# start of Data lines

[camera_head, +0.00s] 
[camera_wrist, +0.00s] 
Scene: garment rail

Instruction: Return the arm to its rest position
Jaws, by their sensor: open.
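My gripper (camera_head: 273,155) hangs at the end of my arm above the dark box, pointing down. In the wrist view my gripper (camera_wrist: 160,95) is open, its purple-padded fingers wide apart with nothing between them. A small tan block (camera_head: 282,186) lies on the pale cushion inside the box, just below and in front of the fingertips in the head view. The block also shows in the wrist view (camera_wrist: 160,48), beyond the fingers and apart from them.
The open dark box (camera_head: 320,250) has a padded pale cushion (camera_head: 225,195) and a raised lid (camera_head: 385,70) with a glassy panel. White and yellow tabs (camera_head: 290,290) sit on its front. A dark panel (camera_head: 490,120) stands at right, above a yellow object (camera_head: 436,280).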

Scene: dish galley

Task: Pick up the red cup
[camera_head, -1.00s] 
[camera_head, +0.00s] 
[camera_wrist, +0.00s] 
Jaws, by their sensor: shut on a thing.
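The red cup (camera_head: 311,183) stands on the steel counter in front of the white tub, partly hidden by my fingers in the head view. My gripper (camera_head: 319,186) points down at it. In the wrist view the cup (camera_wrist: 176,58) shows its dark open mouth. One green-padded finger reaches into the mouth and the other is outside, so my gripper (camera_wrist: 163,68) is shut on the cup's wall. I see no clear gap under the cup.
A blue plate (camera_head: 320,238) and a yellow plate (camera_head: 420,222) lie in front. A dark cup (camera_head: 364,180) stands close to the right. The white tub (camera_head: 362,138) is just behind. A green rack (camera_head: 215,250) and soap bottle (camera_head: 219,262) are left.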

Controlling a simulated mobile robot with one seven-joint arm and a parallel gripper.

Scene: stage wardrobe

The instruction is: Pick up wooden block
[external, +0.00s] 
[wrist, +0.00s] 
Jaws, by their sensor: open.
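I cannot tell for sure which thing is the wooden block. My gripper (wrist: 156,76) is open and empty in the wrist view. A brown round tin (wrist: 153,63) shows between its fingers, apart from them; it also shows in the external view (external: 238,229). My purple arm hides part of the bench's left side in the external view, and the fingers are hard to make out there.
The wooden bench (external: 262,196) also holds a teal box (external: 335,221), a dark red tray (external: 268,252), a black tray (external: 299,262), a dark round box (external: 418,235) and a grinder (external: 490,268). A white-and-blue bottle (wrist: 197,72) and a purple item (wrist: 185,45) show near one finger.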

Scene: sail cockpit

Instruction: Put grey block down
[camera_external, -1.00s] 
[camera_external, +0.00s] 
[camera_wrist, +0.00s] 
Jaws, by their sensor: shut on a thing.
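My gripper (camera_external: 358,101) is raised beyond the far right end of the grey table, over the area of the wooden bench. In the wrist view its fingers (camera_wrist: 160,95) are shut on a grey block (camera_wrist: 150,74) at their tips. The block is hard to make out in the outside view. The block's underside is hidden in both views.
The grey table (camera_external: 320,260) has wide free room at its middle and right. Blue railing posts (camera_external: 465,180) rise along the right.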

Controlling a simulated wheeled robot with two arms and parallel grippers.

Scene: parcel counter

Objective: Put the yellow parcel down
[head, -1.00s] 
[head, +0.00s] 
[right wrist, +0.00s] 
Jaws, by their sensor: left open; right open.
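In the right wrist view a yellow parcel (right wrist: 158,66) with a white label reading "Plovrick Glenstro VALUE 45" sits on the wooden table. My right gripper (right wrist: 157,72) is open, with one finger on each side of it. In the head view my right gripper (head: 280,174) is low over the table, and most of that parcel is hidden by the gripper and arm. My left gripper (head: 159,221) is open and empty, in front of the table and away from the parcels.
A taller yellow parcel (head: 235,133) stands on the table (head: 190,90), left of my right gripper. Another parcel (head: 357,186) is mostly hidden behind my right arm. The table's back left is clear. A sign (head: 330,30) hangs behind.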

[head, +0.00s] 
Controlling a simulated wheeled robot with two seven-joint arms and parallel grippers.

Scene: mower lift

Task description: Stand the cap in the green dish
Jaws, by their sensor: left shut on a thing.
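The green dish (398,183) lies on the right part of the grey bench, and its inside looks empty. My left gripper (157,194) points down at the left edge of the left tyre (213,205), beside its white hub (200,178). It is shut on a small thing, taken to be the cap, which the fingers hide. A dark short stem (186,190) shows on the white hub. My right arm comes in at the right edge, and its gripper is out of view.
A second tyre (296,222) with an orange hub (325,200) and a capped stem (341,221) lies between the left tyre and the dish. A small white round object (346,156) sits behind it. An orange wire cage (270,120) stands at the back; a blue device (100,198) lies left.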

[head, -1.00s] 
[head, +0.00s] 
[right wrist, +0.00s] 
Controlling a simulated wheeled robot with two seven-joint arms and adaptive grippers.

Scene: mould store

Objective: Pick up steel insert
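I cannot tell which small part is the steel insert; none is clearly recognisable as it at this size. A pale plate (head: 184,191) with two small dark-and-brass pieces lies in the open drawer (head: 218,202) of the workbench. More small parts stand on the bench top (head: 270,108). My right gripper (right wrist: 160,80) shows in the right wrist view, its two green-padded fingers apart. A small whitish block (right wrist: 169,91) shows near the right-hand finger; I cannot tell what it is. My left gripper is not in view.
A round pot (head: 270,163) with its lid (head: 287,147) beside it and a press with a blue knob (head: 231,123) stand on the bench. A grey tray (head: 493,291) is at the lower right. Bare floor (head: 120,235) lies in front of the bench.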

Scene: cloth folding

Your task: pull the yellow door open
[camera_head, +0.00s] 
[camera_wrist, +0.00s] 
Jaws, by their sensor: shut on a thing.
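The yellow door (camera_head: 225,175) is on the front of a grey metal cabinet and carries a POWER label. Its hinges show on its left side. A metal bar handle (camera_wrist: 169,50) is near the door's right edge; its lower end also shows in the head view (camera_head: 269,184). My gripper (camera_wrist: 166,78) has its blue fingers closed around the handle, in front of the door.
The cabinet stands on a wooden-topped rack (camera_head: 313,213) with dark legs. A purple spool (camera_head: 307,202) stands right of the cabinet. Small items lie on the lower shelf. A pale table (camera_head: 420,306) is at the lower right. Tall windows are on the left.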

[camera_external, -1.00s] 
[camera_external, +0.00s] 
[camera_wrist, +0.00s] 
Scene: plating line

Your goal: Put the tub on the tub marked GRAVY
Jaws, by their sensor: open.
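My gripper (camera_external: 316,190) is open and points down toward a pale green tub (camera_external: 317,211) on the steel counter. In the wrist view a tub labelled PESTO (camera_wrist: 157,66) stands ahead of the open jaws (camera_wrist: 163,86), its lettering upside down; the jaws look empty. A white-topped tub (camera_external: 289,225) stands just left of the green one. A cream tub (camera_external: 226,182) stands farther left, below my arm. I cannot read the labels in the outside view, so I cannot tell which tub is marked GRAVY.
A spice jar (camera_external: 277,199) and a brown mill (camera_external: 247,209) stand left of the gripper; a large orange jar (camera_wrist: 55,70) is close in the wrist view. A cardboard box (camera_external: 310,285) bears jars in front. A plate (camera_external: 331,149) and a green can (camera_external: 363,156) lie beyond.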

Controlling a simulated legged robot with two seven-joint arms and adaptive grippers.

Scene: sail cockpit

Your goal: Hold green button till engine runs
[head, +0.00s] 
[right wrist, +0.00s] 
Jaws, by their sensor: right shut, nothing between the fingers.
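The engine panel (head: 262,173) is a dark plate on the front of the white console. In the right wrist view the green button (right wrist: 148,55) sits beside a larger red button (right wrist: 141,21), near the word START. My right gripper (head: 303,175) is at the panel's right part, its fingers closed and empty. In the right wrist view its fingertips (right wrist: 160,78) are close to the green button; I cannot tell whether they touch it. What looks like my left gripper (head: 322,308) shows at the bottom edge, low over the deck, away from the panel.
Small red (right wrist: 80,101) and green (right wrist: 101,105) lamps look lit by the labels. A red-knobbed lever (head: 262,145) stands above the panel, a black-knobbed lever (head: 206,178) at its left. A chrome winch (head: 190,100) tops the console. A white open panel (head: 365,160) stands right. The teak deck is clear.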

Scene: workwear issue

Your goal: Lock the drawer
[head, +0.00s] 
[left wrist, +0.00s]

# end of Data lines

| Task requirements |
Reply with only the number of lines in the material above where the string "joint" appears.

| Reply |
4